• **What you will do**
Below are records; reproduce exactly the lines from the one that has "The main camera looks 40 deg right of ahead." through the one that has "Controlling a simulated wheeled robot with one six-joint", ends included, and nothing more.
[BEGIN Information given]
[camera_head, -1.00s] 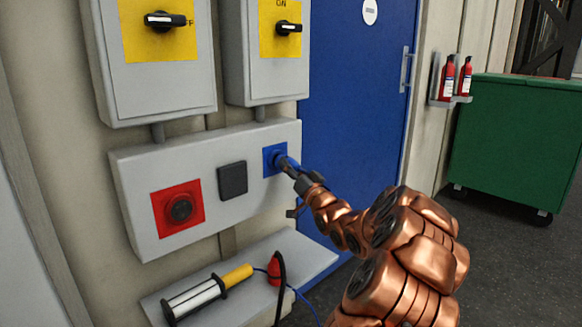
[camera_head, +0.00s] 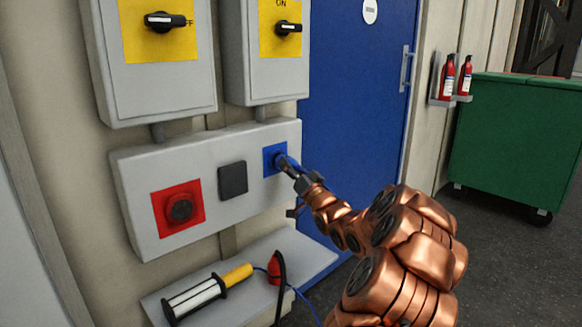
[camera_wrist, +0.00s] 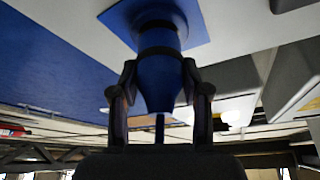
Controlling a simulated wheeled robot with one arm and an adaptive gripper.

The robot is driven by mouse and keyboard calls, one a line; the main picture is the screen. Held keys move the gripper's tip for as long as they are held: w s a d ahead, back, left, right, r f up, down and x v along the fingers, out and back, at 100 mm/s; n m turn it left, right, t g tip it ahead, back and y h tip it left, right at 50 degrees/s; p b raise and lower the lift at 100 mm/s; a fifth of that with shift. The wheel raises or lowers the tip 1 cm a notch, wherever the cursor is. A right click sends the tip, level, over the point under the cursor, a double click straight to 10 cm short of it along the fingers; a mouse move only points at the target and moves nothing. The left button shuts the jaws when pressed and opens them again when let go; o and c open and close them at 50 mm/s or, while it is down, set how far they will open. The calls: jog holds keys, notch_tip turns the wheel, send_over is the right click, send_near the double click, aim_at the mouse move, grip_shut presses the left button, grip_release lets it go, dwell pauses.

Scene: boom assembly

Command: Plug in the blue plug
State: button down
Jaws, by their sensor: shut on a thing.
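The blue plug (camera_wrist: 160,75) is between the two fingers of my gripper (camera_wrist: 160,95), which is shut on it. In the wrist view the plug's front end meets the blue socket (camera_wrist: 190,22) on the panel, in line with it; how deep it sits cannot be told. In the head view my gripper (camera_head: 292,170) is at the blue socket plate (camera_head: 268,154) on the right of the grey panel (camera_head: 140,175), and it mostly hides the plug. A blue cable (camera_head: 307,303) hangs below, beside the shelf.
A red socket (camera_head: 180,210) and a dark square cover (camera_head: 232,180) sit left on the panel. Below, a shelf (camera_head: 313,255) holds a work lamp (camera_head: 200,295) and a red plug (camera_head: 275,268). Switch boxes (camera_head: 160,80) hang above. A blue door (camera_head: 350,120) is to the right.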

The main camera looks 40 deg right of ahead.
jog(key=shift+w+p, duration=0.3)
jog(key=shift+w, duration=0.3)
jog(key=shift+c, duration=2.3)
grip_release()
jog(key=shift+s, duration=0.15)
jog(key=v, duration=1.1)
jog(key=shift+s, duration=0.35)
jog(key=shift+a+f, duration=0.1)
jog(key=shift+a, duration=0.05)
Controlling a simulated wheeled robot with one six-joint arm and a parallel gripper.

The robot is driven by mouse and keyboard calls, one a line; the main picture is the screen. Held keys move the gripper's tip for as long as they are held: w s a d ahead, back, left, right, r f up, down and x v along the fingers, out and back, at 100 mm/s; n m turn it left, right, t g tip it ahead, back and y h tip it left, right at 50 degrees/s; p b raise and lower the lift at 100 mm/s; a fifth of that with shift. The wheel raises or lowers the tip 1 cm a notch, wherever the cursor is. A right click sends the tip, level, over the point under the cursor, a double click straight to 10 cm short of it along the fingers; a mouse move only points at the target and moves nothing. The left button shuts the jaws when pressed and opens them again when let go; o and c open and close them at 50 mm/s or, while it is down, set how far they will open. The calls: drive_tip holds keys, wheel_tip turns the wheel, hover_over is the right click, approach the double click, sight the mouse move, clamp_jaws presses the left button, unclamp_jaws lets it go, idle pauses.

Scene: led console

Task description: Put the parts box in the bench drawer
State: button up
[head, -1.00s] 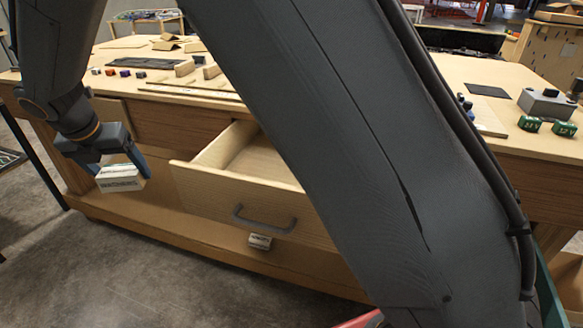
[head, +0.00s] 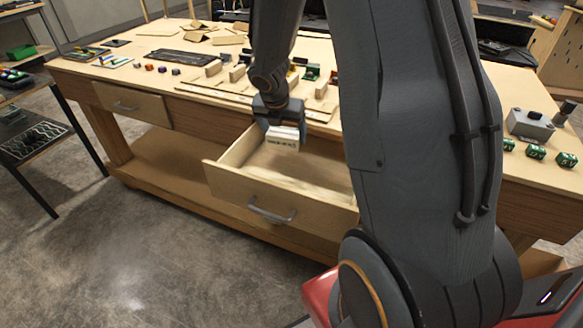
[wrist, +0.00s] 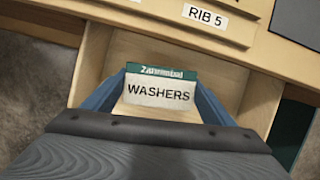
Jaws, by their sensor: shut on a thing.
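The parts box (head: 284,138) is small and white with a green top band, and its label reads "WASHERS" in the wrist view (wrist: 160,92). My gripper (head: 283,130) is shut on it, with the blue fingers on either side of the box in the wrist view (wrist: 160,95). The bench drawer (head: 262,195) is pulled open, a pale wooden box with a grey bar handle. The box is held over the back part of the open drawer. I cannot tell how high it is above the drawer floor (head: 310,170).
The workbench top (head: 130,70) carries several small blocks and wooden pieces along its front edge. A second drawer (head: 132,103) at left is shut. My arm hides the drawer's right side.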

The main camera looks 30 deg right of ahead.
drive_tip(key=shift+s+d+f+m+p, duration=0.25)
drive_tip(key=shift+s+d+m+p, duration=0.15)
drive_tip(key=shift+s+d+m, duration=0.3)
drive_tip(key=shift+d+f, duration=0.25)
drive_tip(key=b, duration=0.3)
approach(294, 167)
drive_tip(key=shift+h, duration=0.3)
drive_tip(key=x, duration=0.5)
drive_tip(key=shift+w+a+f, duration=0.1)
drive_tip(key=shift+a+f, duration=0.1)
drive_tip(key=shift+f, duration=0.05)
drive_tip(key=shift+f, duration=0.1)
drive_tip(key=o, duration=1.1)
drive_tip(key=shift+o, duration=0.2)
[END Information given]
• **Answer to this task**
The main camera looks 40 deg right of ahead.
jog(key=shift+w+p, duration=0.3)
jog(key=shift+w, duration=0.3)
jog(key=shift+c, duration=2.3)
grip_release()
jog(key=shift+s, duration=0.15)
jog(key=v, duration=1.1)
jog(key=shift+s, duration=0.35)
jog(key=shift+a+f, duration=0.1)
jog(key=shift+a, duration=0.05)
Controlling a simulated wheeled robot with one six-joint arm and a parallel gripper.

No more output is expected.